**OBJECTIVE:**
Exactly reproduce the lines that run from the one containing "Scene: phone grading" through the one containing "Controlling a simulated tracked", ends included, with no pictures.

**RECORDS PROVIDED:**
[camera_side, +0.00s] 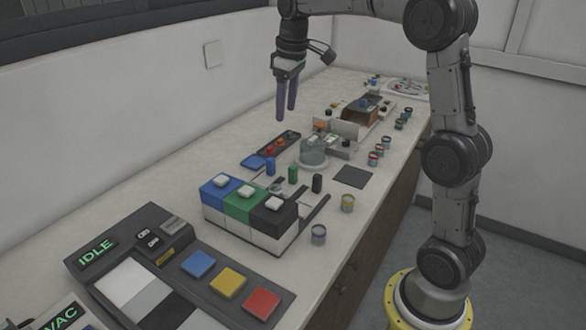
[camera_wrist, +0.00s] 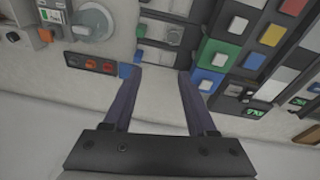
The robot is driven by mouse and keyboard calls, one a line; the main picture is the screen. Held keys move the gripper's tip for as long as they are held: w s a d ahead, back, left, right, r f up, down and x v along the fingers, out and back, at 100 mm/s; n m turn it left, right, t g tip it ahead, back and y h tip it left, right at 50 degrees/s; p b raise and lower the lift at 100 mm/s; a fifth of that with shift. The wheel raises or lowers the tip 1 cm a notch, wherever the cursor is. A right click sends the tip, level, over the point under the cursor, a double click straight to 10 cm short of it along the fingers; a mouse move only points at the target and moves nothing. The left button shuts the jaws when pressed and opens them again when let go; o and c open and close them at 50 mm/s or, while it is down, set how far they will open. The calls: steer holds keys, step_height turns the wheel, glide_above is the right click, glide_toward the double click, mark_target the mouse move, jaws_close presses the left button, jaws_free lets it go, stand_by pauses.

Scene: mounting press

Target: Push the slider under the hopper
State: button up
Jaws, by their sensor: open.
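A block of three hoppers with blue, green and black tops (camera_side: 243,204), each with a white button, stands mid-bench in the side view. Beside it are small upright posts that look like slider handles: blue (camera_side: 270,167), green (camera_side: 293,174) and black (camera_side: 317,183). Which slider is meant, I cannot tell. My gripper (camera_side: 286,114) is open and empty, pointing down, high above the bench and behind these posts. In the wrist view my gripper (camera_wrist: 160,72) shows its two purple fingers apart, with the blue hopper top (camera_wrist: 208,81) just right of them.
A round clear-domed unit (camera_side: 313,152) stands beyond the posts. A dark tray with red knobs (camera_side: 279,144) lies behind them. A control panel marked IDLE (camera_side: 150,255), with blue, yellow and red buttons, is nearest the camera. Small jars (camera_side: 347,203) line the front edge.

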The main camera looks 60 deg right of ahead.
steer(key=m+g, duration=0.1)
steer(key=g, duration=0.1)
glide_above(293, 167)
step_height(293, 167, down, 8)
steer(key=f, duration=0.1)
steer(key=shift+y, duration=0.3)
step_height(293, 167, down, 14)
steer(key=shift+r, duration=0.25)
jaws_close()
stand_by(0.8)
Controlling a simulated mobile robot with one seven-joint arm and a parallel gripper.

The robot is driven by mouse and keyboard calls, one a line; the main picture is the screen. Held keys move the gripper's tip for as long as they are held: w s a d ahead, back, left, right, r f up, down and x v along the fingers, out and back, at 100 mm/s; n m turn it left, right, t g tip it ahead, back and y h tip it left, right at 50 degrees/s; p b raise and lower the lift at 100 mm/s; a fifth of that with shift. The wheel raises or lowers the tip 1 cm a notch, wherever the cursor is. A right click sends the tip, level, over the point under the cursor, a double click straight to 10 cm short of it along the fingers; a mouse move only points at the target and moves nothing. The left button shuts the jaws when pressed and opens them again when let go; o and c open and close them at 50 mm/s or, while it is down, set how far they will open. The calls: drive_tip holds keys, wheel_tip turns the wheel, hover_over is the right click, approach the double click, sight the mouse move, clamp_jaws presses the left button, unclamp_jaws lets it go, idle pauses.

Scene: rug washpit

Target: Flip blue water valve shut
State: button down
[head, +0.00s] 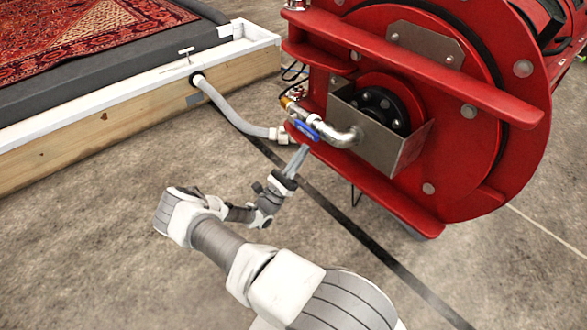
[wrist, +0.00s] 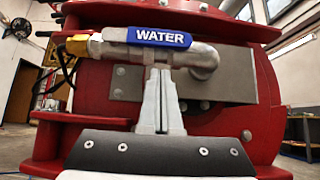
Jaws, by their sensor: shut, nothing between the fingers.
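The blue water valve handle (wrist: 159,37), marked "WATER", lies lengthwise along the silver pipe in the wrist view. In the head view the blue handle (head: 306,130) sits on the pipe at the left side of the red hose reel. My gripper (wrist: 161,80) is shut and empty, its fingertips just below the handle and in front of the pipe in the picture. In the head view my gripper (head: 300,152) points up at the valve from below. I cannot tell whether the fingertips touch the handle or the pipe.
The red reel (head: 465,150) with its steel bracket (head: 395,150) stands close on the right. A brass fitting (wrist: 77,45) adjoins the valve. A grey hose (head: 232,117) runs to the wood-sided washpit (head: 110,130), which holds a patterned rug (head: 70,35). The concrete floor in front is open.

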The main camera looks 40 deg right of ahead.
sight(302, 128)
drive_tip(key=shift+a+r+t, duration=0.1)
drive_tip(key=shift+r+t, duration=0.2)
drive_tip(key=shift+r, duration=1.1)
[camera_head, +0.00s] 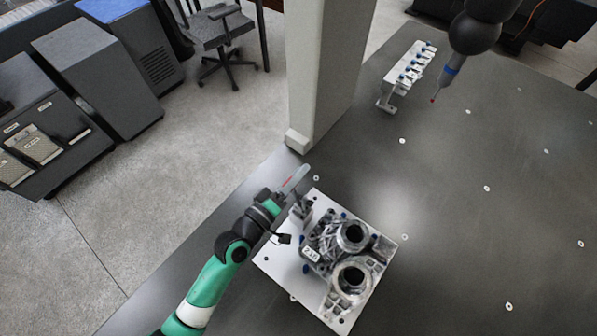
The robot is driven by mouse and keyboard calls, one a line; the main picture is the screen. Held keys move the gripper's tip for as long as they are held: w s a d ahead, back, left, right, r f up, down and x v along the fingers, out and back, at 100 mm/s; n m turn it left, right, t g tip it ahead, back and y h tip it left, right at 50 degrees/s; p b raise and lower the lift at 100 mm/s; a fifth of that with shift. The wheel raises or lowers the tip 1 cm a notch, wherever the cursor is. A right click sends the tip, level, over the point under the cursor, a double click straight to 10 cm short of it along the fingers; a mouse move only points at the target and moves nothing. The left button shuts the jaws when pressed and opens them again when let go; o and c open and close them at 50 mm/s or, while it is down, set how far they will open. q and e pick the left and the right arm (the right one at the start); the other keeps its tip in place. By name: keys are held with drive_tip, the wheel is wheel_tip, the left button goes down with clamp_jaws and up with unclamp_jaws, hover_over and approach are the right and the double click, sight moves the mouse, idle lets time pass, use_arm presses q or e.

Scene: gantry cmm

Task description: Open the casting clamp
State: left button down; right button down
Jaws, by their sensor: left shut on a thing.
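The metal casting (352,279) with two round bores sits on a light fixture plate (275,262) at the lower middle. The casting clamp (303,211) stands at the plate's upper left corner. My left gripper (281,197) comes in from the lower left and is shut on this handle. The fingertips are small and partly hidden, so the exact grip is unclear. My right gripper is not in view.
A measuring probe (450,72) with a red tip hangs over the table at the upper right. A rack (410,66) with blue-marked parts stands at the back. A pale column (330,70) rises behind the clamp. The dark table (460,240) is clear on the right.

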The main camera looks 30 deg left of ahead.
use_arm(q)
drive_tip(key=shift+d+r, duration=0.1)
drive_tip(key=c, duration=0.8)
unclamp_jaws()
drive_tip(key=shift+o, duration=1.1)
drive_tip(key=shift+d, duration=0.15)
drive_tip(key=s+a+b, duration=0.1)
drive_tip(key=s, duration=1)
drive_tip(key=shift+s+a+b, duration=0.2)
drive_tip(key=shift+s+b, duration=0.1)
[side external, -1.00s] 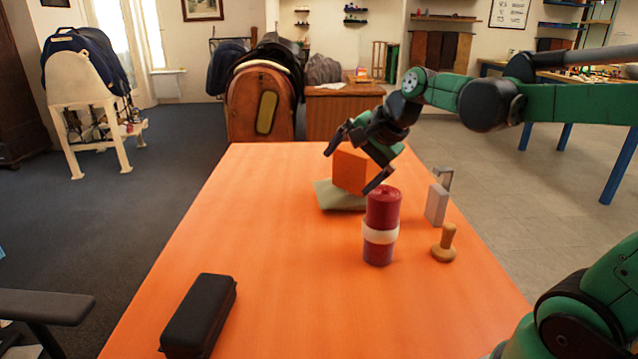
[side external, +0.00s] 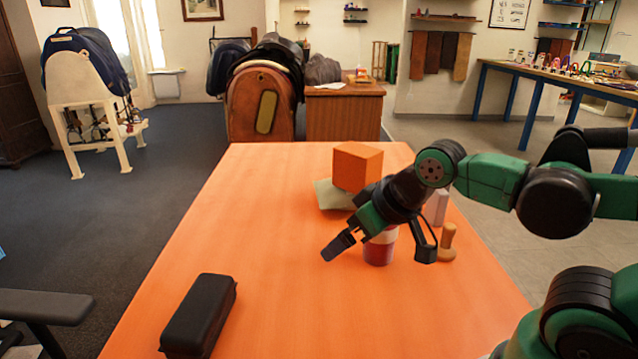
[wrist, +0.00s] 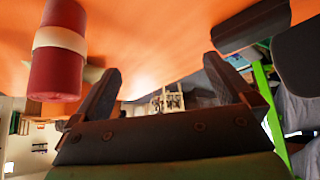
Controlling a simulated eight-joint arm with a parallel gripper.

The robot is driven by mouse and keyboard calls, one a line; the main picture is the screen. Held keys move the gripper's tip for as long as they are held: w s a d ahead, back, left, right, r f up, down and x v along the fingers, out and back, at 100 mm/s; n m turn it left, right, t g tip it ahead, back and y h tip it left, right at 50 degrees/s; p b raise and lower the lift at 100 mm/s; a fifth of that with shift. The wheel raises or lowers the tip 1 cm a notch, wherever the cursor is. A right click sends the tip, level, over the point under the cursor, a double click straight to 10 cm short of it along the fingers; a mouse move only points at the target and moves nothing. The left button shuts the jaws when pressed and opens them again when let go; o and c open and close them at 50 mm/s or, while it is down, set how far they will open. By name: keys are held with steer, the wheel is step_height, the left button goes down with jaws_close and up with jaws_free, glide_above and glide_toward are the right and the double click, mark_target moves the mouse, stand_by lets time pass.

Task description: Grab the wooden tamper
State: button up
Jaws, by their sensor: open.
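The wooden tamper (side external: 448,238) stands upright on the right side of the orange table. In the side view it is just right of my gripper (side external: 382,250), with its base partly hidden by the right finger. My gripper is open and empty, its fingers spread and angled down in front of the red cylinder. In the wrist view my gripper (wrist: 163,80) shows both fingers apart with nothing between them. A pale tan shape shows there behind the red cylinder; I cannot tell whether it is the tamper.
The red cylinder (side external: 379,254) with a white band is partly hidden behind my gripper; it also shows in the wrist view (wrist: 55,75). A grey object (side external: 437,208) stands behind the tamper. A black case (side external: 198,315) lies front left.

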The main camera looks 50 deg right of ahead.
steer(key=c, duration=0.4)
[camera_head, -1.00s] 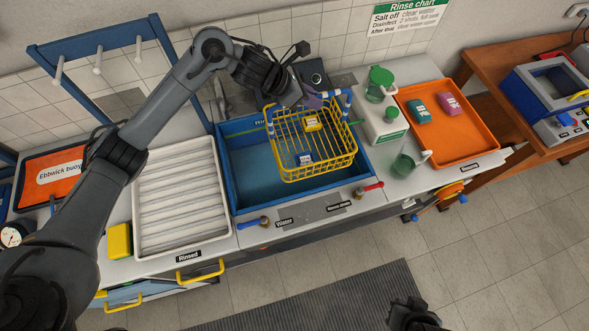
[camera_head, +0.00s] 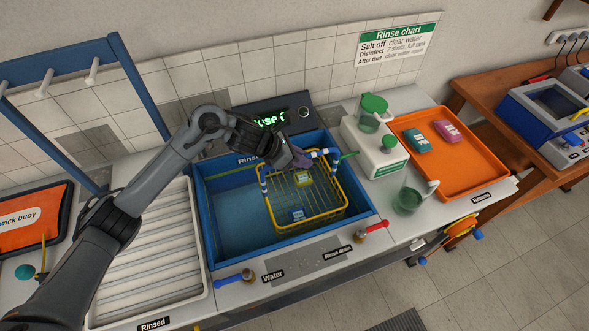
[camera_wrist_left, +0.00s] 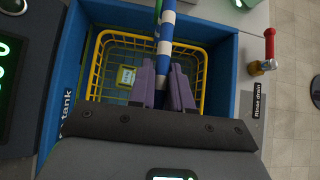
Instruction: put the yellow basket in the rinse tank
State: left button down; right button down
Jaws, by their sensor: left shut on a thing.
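The yellow wire basket (camera_head: 333,205) is inside the blue rinse tank (camera_head: 222,258), in its right part. The basket holds a yellow item (camera_head: 304,178) and a blue item (camera_head: 297,214). My left gripper (camera_head: 303,160) is shut on the basket's blue-and-white striped handle (camera_head: 325,154). In the left wrist view its purple fingers (camera_wrist_left: 163,88) close around the striped handle (camera_wrist_left: 166,40), with the basket (camera_wrist_left: 97,68) below between the tank walls. Whether the basket touches the tank floor I cannot tell. My right gripper is not in view.
A white ribbed tray (camera_head: 150,250) lies left of the tank. Blue (camera_head: 235,279) and red-handled (camera_head: 372,229) valves are at the front.

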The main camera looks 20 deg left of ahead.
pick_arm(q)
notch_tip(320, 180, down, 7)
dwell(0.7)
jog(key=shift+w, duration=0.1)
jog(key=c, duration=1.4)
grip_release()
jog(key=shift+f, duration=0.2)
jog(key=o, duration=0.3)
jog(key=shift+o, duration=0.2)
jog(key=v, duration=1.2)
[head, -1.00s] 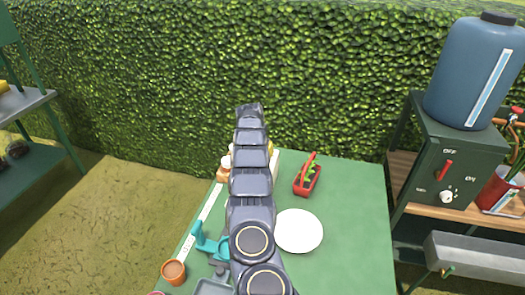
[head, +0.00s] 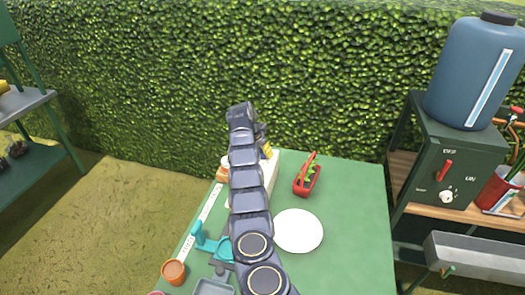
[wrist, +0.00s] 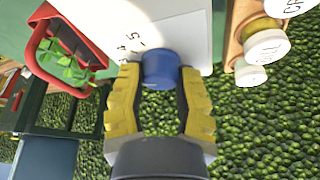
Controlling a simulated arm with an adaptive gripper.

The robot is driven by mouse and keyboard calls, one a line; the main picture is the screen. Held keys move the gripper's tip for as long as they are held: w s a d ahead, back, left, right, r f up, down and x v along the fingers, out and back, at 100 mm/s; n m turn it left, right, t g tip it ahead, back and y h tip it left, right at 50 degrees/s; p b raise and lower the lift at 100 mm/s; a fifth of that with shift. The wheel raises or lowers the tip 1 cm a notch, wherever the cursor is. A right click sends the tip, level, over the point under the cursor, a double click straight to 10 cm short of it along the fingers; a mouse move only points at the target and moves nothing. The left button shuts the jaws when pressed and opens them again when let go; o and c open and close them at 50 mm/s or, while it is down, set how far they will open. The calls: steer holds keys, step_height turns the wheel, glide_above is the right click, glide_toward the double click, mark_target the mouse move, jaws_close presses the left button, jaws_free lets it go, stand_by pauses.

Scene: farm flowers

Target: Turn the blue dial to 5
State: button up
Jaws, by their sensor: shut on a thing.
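The blue dial (wrist: 160,62) sits on the edge of a white panel (wrist: 165,28) in the wrist view. Digits 4 and 5 are printed on the panel to the upper left of the dial. My gripper (wrist: 159,80) has yellow-padded fingers, one on each side of the dial, and is shut on it. The dial's pointer and its exact setting cannot be made out. In the head view, a white box (head: 268,182) shows partly behind my arm, with a bit of yellow finger above it; the dial is hidden there.
A red basket with green contents (head: 307,178) stands right of the white box. A white plate (head: 298,231) lies on the green table (head: 350,220). Labelled bottles (wrist: 267,47) stand close beside the panel. A terracotta pot (head: 173,271) is at the front left.

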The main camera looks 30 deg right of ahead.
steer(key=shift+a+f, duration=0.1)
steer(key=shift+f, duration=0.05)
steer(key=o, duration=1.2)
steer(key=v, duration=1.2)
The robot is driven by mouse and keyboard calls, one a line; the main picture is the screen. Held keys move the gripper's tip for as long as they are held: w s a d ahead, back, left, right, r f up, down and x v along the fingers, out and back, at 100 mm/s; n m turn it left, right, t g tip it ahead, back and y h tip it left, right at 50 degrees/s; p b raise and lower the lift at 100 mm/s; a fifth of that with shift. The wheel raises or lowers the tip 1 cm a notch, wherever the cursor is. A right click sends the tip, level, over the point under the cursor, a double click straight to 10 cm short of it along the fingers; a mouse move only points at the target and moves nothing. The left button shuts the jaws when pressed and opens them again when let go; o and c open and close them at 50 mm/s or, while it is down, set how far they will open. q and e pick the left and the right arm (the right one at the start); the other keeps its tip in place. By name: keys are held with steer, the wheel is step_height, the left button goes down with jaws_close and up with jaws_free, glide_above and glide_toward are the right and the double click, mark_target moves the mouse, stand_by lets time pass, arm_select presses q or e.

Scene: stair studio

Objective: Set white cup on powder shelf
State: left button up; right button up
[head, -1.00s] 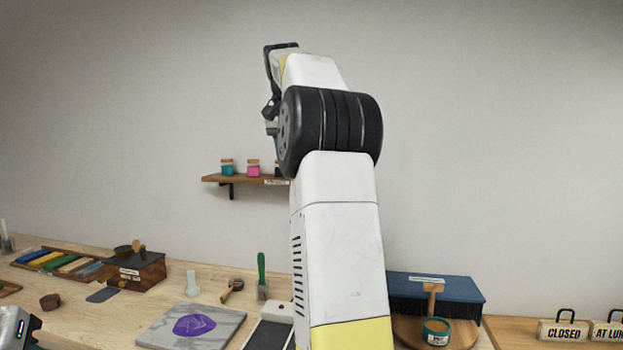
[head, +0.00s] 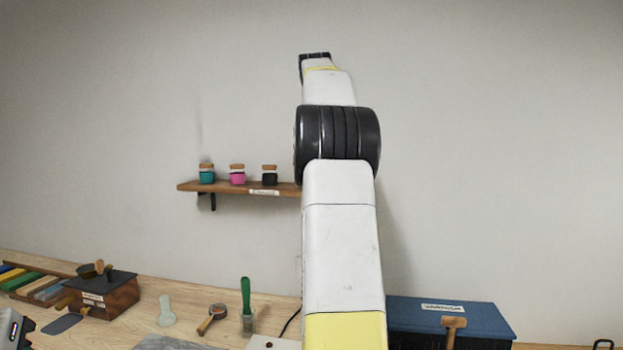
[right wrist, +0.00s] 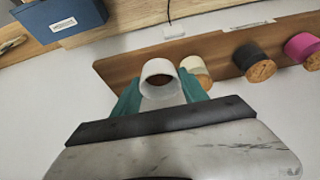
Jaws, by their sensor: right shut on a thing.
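The white cup (right wrist: 158,72) is between the teal fingers of my right gripper (right wrist: 160,86) in the right wrist view, its open end facing the camera. The gripper is shut on it. The cup overlaps the brown shelf (right wrist: 120,68), beside a pale jar (right wrist: 196,68); I cannot tell whether it touches the shelf. In the head view the labelled wall shelf (head: 230,187) shows left of my raised right arm, which hides its right end, the cup and the right gripper. My left gripper's fingers do not show.
Cork-topped jars stand on the shelf: teal (head: 207,175), magenta (head: 237,176) and black (head: 269,176). Below are a wooden box (head: 105,294), a green-handled tool (head: 246,300) and a blue-topped box (head: 440,313) on the bench. The wall right of my arm is clear.

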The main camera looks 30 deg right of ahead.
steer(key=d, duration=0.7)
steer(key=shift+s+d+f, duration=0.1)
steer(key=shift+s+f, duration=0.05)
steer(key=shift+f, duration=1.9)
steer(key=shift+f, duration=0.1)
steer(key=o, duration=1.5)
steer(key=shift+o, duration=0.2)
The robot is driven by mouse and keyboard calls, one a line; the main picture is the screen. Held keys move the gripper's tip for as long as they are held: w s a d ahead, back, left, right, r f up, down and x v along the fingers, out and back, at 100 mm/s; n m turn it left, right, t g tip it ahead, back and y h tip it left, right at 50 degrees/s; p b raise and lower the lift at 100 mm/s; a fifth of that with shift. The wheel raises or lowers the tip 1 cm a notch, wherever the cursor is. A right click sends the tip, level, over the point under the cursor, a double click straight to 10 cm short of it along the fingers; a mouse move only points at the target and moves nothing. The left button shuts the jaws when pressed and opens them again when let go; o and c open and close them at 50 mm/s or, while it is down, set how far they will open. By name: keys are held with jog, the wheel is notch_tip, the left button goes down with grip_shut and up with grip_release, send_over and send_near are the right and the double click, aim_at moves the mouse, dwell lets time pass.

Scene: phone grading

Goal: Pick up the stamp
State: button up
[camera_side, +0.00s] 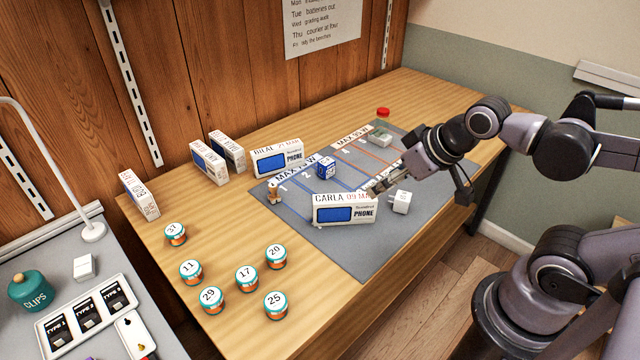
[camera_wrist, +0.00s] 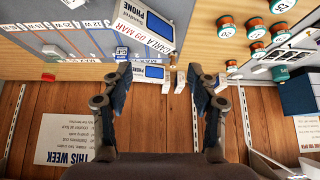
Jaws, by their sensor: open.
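A small brown wooden piece (camera_side: 273,192), which looks like the stamp, stands at the left edge of the grey mat (camera_side: 350,248), left of the CARLA phone box (camera_side: 345,209). What seems to be the same piece shows small in the wrist view (camera_wrist: 173,60), though I cannot be sure there. My gripper (camera_side: 383,184) is over the right part of the mat, well to the right of the wooden piece. In the wrist view its two fingers (camera_wrist: 159,70) are spread wide with nothing held between them.
A blue cube (camera_side: 326,169) and white charger (camera_side: 400,202) are on the mat. The BILAL box (camera_side: 278,158) stands behind the wooden piece. Several numbered jars (camera_side: 247,279) stand front left. A red round object (camera_side: 383,112) lies at the back.

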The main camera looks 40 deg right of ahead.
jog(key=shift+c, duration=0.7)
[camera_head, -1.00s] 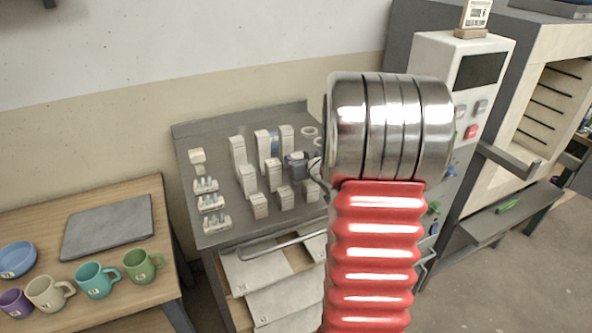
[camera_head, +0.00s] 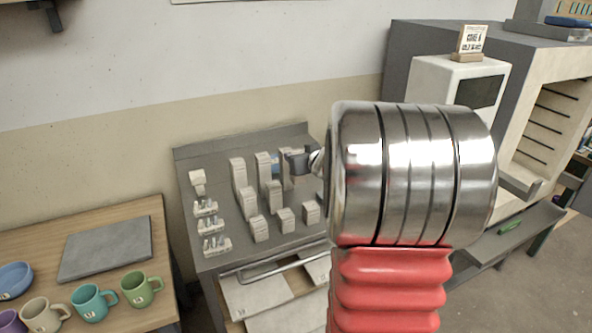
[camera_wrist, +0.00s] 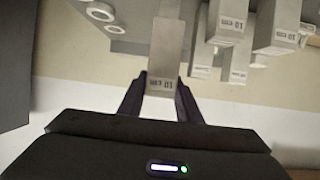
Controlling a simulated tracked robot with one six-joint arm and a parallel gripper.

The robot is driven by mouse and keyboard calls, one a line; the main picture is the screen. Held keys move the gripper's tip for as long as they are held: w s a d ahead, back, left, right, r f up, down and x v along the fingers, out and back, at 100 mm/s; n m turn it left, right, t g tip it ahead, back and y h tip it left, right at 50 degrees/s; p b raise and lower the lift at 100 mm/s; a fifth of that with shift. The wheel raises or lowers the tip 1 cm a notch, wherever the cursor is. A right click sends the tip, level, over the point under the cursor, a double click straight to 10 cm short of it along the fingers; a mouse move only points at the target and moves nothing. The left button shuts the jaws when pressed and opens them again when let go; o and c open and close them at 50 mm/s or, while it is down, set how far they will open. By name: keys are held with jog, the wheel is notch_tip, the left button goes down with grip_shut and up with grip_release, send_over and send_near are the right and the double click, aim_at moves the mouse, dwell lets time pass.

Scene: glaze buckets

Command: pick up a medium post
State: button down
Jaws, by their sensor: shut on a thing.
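My gripper (camera_wrist: 160,100) is shut on a pale grey rectangular post (camera_wrist: 166,50). The post's printed end label, which seems to read 10 cm, faces the wrist camera between the fingers. In the head view my gripper (camera_head: 297,160) is at the right side of the post group, in front of the right tall post (camera_head: 288,180), and the held post cannot be made out clearly. Other posts stand in rows on the grey table: tall ones (camera_head: 238,172) at the back, medium ones (camera_head: 273,193) in the middle, short ones (camera_head: 258,229) in front.
Stilts (camera_head: 213,246) stand left of the posts on the grey table (camera_head: 190,150). White rings (camera_wrist: 101,11) show in the wrist view. A wooden table with mugs (camera_head: 140,290) is at left, a kiln (camera_head: 570,90) at right. My arm hides the table's right side.

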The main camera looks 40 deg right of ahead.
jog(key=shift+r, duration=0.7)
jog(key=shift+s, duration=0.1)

**REPLY TO THE EXERCISE:**
Scene: phone grading

Goal: Pick up the stamp
State: button up
[camera_side, +0.00s] 
[camera_wrist, +0.00s] 
Jaws, by their sensor: open.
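A small brown wooden piece (camera_side: 273,192), which looks like the stamp, stands at the left edge of the grey mat (camera_side: 350,248), left of the CARLA phone box (camera_side: 345,209). What seems to be the same piece shows small in the wrist view (camera_wrist: 173,60), though I cannot be sure there. My gripper (camera_side: 383,184) is over the right part of the mat, well to the right of the wooden piece. In the wrist view its two fingers (camera_wrist: 159,70) are spread wide with nothing held between them.
A blue cube (camera_side: 326,169) and white charger (camera_side: 400,202) are on the mat. The BILAL box (camera_side: 278,158) stands behind the wooden piece. Several numbered jars (camera_side: 247,279) stand front left. A red round object (camera_side: 383,112) lies at the back.

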The main camera looks 40 deg right of ahead.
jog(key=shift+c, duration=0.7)
[camera_head, -1.00s] 
[camera_head, +0.00s] 
[camera_wrist, +0.00s] 
Controlling a simulated tracked robot with one six-joint arm and a parallel gripper.

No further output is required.